Getting terrain at runtime

Is it possible to edit the terrain at runtime ideally with Blueprint?
I have search the forums and found this was asked a long time again and few people also added to it in 2019.
I am fairly new to Unreal (completed a couple online courses) and coming from Unity background, which you can alter the terrain at runtime. Ideally be nice if you can do it Blueprints as that’s what I have used mostly with Unreal, although I have used C++ many years ago if required.
I’m looking at starting a project, which I would like to use Unreal and in the process gain some more experience, but I want to be able to alter the terrain at runtime.

Many thanks,
Lee

Looks like you want things to happen in the construct part of a blueprint rather than in the event graph.
have a look at this

Thanks for the reply, however I’m not quite sure how this helps me. Unity has a GetHeights and SetHeights method of the terrain data which you can use to get and set the terrain height at runtime.
For my project, I want to be able to generate a world on game start then allow the player to raise and lower the terrain. It seems crazy that given how feature rich Unreal is for it to lack such functionality.

Many thanks,
Lee

Try to search “Voxel plugin” or similiar for Unreal Engine 4

A custom system with octree and height maps is probably the way to go.
You need to fine-tune performance and triangle count on it, as well as a material/layering system.

At a base level you can always just use the same concept of the current landscape.

The heihtmap is used to offset verticis.
An alpha mask image is applied to provide the “layers”/material system.

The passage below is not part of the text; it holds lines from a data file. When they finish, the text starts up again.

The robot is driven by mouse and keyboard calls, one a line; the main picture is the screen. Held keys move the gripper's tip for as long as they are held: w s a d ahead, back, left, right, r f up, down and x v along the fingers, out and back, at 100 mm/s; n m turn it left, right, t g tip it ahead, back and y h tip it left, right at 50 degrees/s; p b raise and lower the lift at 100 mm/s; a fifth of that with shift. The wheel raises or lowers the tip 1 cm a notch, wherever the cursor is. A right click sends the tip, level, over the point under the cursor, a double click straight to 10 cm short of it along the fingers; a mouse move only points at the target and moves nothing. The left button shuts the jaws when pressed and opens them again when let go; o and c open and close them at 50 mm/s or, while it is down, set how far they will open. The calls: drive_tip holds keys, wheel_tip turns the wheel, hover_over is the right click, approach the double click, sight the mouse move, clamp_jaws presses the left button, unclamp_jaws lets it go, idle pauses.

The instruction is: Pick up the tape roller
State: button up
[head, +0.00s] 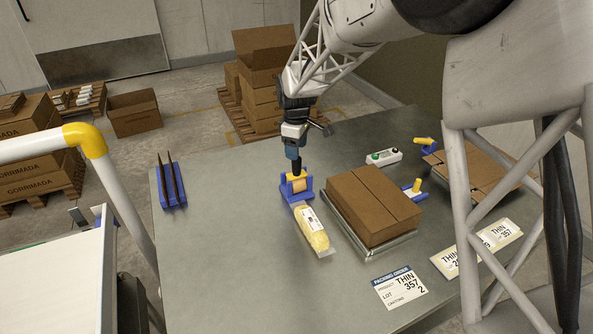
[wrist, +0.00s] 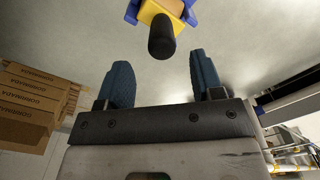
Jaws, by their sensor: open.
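The tape roller (head: 298,187) stands on the grey table, with a blue frame, yellow parts, a brown tape roll and a black handle pointing up. My gripper (head: 292,152) is right above it, its fingertips near the top of the handle. In the wrist view the tape roller's black handle (wrist: 162,38) shows at the top centre. There my gripper (wrist: 162,78) has its two blue fingers apart with nothing between them. The handle end is just beyond the fingertips, roughly centred on the gap. Whether they touch cannot be told.
A pale yellow wrapped pack (head: 312,230) lies just in front of the tape roller. A closed carton (head: 374,205) is to the right. Two other blue-and-yellow items (head: 412,190) (head: 426,146) stand farther right. A blue rack (head: 172,186) is at left; table between is clear.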

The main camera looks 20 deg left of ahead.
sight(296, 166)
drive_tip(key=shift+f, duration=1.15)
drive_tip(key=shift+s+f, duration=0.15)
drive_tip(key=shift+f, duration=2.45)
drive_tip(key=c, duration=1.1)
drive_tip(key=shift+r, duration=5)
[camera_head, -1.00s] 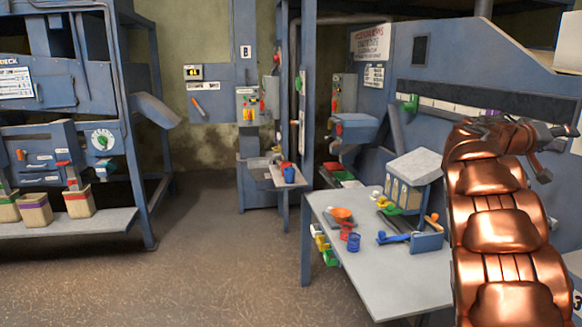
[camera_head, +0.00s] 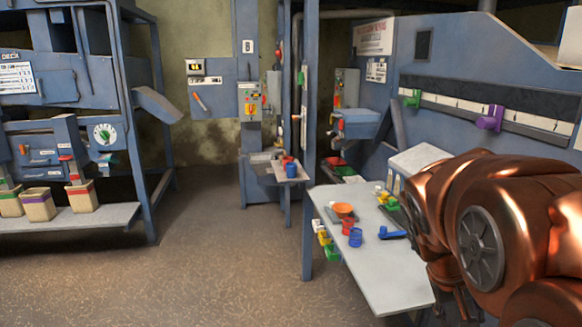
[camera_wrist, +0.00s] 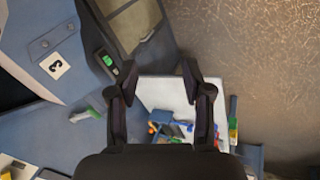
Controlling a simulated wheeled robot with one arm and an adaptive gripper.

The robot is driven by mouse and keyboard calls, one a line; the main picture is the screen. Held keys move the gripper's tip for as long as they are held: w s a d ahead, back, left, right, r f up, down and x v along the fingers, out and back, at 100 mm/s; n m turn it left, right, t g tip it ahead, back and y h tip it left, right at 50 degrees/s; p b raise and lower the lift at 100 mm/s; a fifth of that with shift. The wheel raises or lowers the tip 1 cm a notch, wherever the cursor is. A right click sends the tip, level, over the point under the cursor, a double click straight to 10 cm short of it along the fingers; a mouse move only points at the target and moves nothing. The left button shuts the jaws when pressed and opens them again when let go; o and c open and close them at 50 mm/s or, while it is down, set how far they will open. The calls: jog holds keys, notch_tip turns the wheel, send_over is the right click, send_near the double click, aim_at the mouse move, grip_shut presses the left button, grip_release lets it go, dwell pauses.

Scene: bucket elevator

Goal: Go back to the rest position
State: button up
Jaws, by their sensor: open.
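My gripper (camera_wrist: 160,95) shows in the wrist view with its two dark fingers spread apart and nothing between them. Beyond the fingers, well below, lies the pale table (camera_wrist: 175,88) with several small coloured items on it. In the head view my copper-coloured arm fills the right side and covers the right end of the table (camera_head: 385,275). The gripper end hangs low beside the table's right edge in that view, mostly hidden by my own arm links.
On the table stand an orange bowl (camera_head: 342,209), a red cup (camera_head: 348,227), a blue cup (camera_head: 355,238) and a blue scoop (camera_head: 392,233). A blue machine with a scale strip (camera_head: 465,110) rises behind. Bins (camera_head: 82,197) stand on a left shelf. The middle floor is free.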

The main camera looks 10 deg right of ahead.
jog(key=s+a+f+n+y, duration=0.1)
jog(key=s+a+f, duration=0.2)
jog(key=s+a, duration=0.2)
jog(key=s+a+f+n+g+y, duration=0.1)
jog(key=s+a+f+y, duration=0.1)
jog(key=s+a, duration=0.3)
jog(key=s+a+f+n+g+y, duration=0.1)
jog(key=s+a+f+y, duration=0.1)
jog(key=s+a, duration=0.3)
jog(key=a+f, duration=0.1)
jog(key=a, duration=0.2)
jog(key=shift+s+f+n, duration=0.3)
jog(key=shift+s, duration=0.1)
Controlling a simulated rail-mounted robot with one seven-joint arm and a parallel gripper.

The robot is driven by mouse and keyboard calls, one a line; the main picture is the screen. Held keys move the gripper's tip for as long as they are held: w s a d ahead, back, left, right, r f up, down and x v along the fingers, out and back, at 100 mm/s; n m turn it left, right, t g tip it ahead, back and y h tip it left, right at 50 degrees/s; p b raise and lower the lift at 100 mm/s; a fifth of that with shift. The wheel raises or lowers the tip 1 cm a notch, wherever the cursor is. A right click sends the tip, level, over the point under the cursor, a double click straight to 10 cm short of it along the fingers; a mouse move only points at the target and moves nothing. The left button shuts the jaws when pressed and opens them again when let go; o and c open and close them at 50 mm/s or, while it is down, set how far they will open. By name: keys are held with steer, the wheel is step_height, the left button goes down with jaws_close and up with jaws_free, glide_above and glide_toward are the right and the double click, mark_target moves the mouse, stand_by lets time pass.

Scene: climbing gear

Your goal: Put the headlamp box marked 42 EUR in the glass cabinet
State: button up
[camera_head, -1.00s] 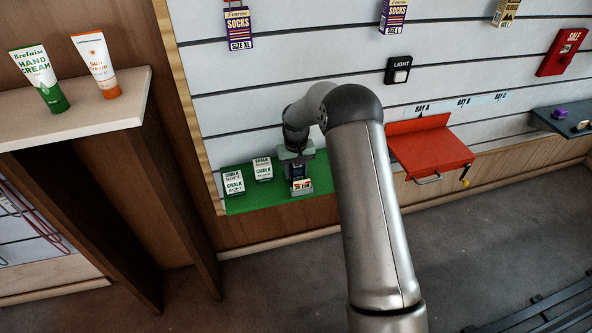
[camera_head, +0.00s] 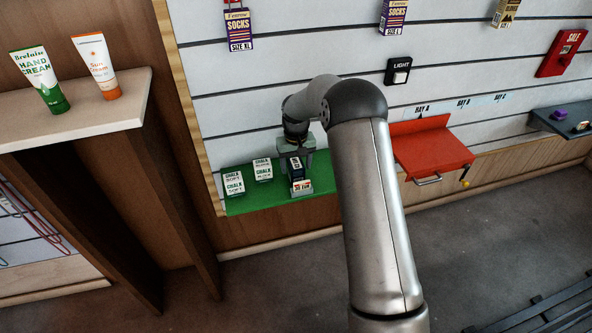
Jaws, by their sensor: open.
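My gripper (camera_head: 296,160) points down over the green shelf, its fingers apart. A dark box with a pale label (camera_head: 296,168) stands on the shelf below and between the fingers; I cannot tell whether they touch it. At the front of this box is a small price tag (camera_head: 302,187) ending in EUR. Its number is too small to read surely, so I cannot tell whether this is the 42 EUR headlamp box. I see no glass cabinet that I can make out in this view.
White chalk boxes (camera_head: 234,184) stand left of my gripper on the green shelf (camera_head: 240,205). A red tray with a handle (camera_head: 432,150) is to the right, below the BAY A label. A wooden shelf (camera_head: 90,118) with two tubes juts out at left. A grey shelf (camera_head: 560,125) is far right.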

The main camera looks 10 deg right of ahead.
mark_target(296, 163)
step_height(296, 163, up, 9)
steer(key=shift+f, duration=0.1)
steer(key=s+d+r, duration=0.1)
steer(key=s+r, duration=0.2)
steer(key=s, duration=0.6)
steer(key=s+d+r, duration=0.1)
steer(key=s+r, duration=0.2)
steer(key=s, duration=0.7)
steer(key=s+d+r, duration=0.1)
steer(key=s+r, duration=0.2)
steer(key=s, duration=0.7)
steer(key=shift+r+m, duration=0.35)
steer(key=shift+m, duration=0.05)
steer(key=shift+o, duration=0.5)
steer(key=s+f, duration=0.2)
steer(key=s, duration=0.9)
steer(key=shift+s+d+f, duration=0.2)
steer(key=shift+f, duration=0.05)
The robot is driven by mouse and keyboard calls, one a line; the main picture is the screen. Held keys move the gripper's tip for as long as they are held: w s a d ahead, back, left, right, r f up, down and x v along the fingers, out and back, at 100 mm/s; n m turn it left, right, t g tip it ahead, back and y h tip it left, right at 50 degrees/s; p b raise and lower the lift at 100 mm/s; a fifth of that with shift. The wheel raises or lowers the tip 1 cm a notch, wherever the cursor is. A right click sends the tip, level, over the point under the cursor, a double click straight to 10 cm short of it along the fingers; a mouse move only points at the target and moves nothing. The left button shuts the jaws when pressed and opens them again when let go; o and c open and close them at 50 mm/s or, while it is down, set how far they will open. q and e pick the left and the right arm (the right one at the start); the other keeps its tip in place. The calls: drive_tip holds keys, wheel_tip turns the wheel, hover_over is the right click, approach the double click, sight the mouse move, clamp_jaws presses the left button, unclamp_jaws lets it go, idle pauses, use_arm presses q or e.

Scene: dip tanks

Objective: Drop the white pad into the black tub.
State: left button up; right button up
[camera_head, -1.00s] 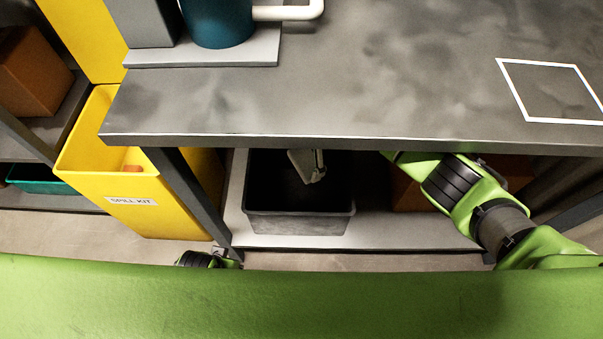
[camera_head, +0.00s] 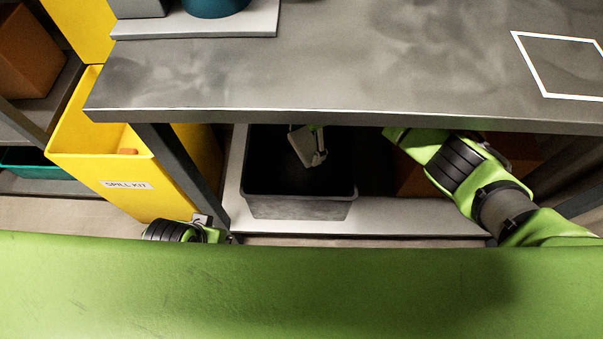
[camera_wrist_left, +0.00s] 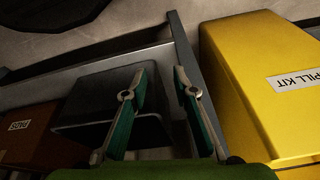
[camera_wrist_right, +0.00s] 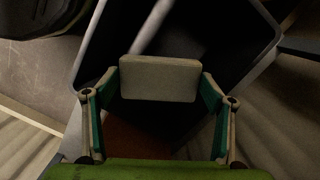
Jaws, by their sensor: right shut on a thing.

You won’t find any good solutions out there specific to the engine.

voxel plugins are the way to go if you aren’t proficient in c++, and even then, honestly.
Much easier to just use a plugin that’s already optimized - assuming it is, ofc.

I did briefly look at the Voxel plugin prior to posting as that was another route I was thinking about going. I haven’t played with it yet, but it looked like from the stuff I have seen that Voxel stuff is just built of a Actor generates a landscape on construct and is fairly self contained away from the Unreal system.
The new experiment water system looks pretty awesome, and would be cool to add in but I figured that as that’s based off the terrain system using any other system such as Voxel plugin or generating your own terrain from meshes would mean that might not work?
Not sure how much real time control you get from the free version of Voxel plugin. need to look into it a bit more.
Just a little frustrating that Unreal ticks so may boxes but seems to be lacking in this area compared to Unity.

Make your own water thing. Epic’s take won’t really work until ue5 maybe even later.
in less then a month you can make a shader with real-time spashes, flow simulation, and shoreline waves (which their solution doesn’t offer).

Plus, the single layer water material base is actually OK. Eliminates about 20 hours of solving bugs from doing the transparency manually… and performs better too.

I think you over estimate my abilities :slight_smile:
The over solution of course is do what ARK did and used a customised version of Unreal. How hard could it be…
I think I’ll start with looking Voxel plugin, all good stuff for learning Unreal anyways which I want to do.

do you have a link to any resources on how to learn this? I’ve been looking for surface simulation specifically for quite some time, with no luck. Marvel-master’s solution people seem to turn to has very poor performance.

not really, and I’m not aware of his solution - his cloth stuff isn’t exceptional either, but it was a good starting point.

I’m running my shorewaves based on an algorithm that’s mixed in with distance field gradient. So they are purely visual since the cpp can’t sample those spots, not knowing what the shader knows.

the best solution is to create an actor you place that defines the shift in frequency of the waves for cpp to account, and for the shader to use.
you can see samples of that in the Edios Hitman ocean system.

ac odyssey also has a cool implementation, but not many talks on it.

When shifting the waves you have to remeber that the same process you reach visually needs to be accessed by the cpu without sampling pixels or any such nonsense.
Straight up math is usually best.

Same for flow actually. You cannot expect a hand drawn vector filed to affect physics (outside of niagara).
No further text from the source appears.